By now, it’s hard to imagine not having heard of augmented reality (AR) and virtual reality (VR), and with open development stacks like ARKit and ARCore out in the wild for anyone to experiment with, we’re getting one particular question from a lot of people: “Do I need to add AR features to my app?”
Below, we’ll look at some of the typical use cases for AR and VR, and try to help you determine if an AR strategy is the right move for your app.
What is augmented reality (AR)?
Augmented reality (AR) is when your real world is augmented by technology, typically with a visual. This is different from virtual reality (VR), which is an all-new reality and typically requires a headset to achieve full immersion.
A popular example of AR in an app is Pokémon GO, a game centered around catching Pokémon in the real world. The idea is that you walk around and see Pokémon and try to catch them.
How is virtual reality (VR) different?
A VR app typically requires a headset and sometimes hand controllers. Here’s WillowTree Software Engineer Brandon Carter trying out the HTC Vive headset and controllers:
VR certainly has a wide range in price and functionality, from fully integrated sets like the above HTC Vive to Google’s more economical headset called the Cardboard (which is pretty much exactly what it sounds like). Either way, the requirement of a headset is a large hurdle for many users. Even if they have a headset, they are not likely to carry it with them at all times, meaning that the window of feature usability is significantly smaller than with an AR feature for which all you need is your phone.
Because of the recent releases and improvements to Apple’s ARKit and Android’s ARCore, developing apps with AR capabilities is going to become easier, which in turn will make those apps available more widely in app stores. In fact, Apple already has a section of its App Store dedicated to apps with AR features.
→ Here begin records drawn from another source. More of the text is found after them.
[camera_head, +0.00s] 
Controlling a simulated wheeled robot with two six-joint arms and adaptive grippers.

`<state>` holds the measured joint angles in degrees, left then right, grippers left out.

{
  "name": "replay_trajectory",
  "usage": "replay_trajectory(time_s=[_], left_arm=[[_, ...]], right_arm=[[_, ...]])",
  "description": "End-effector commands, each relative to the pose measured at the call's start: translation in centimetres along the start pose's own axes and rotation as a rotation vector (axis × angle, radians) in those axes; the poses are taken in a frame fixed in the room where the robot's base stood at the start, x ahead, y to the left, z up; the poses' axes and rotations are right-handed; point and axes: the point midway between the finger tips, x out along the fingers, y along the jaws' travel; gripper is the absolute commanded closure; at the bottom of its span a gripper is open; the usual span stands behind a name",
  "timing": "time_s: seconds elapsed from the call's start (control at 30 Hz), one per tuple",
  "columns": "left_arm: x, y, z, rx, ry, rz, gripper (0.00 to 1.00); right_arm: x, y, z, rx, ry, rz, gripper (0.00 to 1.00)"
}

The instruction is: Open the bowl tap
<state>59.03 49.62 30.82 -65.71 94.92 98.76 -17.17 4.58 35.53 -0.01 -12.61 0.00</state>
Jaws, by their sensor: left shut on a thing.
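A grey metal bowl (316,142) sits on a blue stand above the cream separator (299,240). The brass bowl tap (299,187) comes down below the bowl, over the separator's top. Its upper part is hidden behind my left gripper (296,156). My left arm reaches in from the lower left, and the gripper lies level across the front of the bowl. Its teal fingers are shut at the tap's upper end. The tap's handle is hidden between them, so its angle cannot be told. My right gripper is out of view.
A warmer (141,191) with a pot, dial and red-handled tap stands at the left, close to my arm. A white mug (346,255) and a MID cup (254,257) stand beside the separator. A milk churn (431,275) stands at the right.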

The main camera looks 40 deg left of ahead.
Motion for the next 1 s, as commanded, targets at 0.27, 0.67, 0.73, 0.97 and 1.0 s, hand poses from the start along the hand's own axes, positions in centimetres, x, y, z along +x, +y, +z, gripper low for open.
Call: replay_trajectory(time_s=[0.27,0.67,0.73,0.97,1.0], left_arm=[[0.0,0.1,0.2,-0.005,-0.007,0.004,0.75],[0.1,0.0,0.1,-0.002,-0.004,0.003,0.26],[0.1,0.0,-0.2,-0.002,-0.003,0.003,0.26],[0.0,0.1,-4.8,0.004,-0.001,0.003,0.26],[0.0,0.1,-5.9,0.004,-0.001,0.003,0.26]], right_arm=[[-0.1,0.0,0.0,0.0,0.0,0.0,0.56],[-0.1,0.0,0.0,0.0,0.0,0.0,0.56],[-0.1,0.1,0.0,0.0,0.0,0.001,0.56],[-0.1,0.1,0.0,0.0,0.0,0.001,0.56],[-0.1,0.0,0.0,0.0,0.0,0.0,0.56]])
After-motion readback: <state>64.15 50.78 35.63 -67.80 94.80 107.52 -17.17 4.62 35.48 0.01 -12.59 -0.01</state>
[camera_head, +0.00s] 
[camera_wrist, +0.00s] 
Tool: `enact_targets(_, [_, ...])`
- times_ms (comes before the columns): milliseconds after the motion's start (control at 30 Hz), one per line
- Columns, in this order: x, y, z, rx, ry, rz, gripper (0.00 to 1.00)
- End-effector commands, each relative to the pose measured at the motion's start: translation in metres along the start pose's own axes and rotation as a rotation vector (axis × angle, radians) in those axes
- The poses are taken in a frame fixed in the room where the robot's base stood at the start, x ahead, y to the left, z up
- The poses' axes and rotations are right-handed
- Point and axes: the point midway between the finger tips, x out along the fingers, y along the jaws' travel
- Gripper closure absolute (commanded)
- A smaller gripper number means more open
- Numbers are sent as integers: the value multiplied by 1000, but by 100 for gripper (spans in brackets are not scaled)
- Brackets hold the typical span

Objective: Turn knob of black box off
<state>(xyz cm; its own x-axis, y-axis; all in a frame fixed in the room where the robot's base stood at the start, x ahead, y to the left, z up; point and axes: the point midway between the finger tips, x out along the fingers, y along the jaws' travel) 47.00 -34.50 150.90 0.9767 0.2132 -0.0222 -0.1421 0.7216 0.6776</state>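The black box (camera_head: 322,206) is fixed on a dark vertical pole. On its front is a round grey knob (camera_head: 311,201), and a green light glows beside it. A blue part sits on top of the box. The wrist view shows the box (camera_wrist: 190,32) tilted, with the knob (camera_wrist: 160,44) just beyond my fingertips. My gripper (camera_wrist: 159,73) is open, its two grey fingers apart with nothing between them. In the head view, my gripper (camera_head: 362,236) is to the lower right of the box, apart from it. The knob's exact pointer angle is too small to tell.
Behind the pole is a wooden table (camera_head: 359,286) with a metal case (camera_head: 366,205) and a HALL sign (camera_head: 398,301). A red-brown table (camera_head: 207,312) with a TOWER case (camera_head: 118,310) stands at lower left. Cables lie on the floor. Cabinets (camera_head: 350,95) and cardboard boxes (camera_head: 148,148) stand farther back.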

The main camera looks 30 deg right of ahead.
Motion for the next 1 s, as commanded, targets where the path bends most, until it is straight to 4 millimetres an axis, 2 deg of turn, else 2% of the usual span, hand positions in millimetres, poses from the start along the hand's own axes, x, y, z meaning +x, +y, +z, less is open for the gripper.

Apple’s App Store now features a “Get Started with AR” section. However, with so many apps starting to fill the space, it’s hard to get an idea of how AR features fit into mobile apps. A common theme is that successful AR apps provide value aside from their augmented reality features.
How to make an AR app that outlasts novelty
Many apps use AR to entertain the user—and do little else. When this happens, the user will download the app, use it once or twice, and then promptly delete it off of their phone.
An example of this is the White House’s 1600 app. The app uses a one-dollar bill to create an AR experience of the White House, using the bill as a frame of reference for size and placement. The app is entertaining; however, after seeing it once or twice, you have no reason to keep the app on your phone.
Snapchat and AR success
One of the most popular and successful apps with AR features is Snapchat. Snapchat is an entertaining app that has succeeded at the difficult task of staying relevant because of the value it provides to users as a social media platform.
In September of 2015, Snapchat introduced face filters which allows users to distort their own (or friends) faces with different lenses. This year, Snapchat introduced World Lenses. These are new 3D lenses that allow users to place objects into their environments.
Snapchat also recently introduced Bitmoji AR filters which allows users to use their own personal avatars in Snapchat. These filters are constantly being updated and provide users with a new experience every time they open the app. Below is an example of a bitmoji that I made of myself, which Snapchat then takes and puts into an AR experience.
Snapchat provides value to its users by being a social media platform of course, so even if AR features were removed tomorrow the app would continue to provide value. But this shows that you can have a “successful AR app” without AR being a large part of the app.
Give users more than just AR
One of the best examples of an AR app that is both entertaining and useful is the Star Wars app. The app is meant for fans interested in Star Wars-related exclusive content.
The app has an AR feature which updates periodically, normally around the time a new movie is going to come out. The app pushes you to find posters and references to Star Wars around you for an AR experience.
However, the app also provides value to users by providing them with other features such as articles, countdowns, and push notifications related to new Star Wars movies. This way, even if you find all of the AR clues or get tired of the feature, there’s still a reason to keep the app on your phone.
The image on the left shows the main dashboard in the Star Wars app, detailing the app’s non-VR content. The image on the right shows an AR experience that occurs after scanning one of the Rogue One posters (which we pulled up on an iPhone shown behind the stormtrooper).
The best AR apps provide real, practical value
The arguably strongest possibilities of AR are actually far more practical. Magnolia Home, for example, has created Magnolia, a traditional shopping app that also offers 3D models of some of its products. (You can find similar features in the Ikea and Wayfair apps.)
These AR features don’t make up the entire app, but rather support the main purpose of the app, which is to help people buy furniture and décor for their homes. Users can look at 3D models of furniture in their homes so that they can make their purchasing decisions.
The image on the left shows a typical product view in the Magnolia app. Once you swipe through the pictures you have the option of “previewing” the product. The image on the right shows the AR model of this vase that comes up when you preview it. The AR allows the user to place the vase in their home and get an idea of the size, all without having to see it in real life.
App success with—and without—AR
Developing AR apps has become easier and more cost-efficient thanks to support from both Google and Apple, which means more and more upcoming apps will provide AR features. But simply adding AR to an app doesn’t ensure success. To attain long-term success in the app stores, it’s important to ask the question: “does this app still provide value without AR?” If not, moving your app past a novelty into something with true user staying power is likely to prove challenging.
In the end, there’s no replacing a solid product strategy, which begins with understanding the problem your app aims to solve. With AR, the clue really is in the title—you’ve got to understand your users’ reality first before you start worrying about how you’re going to augment it.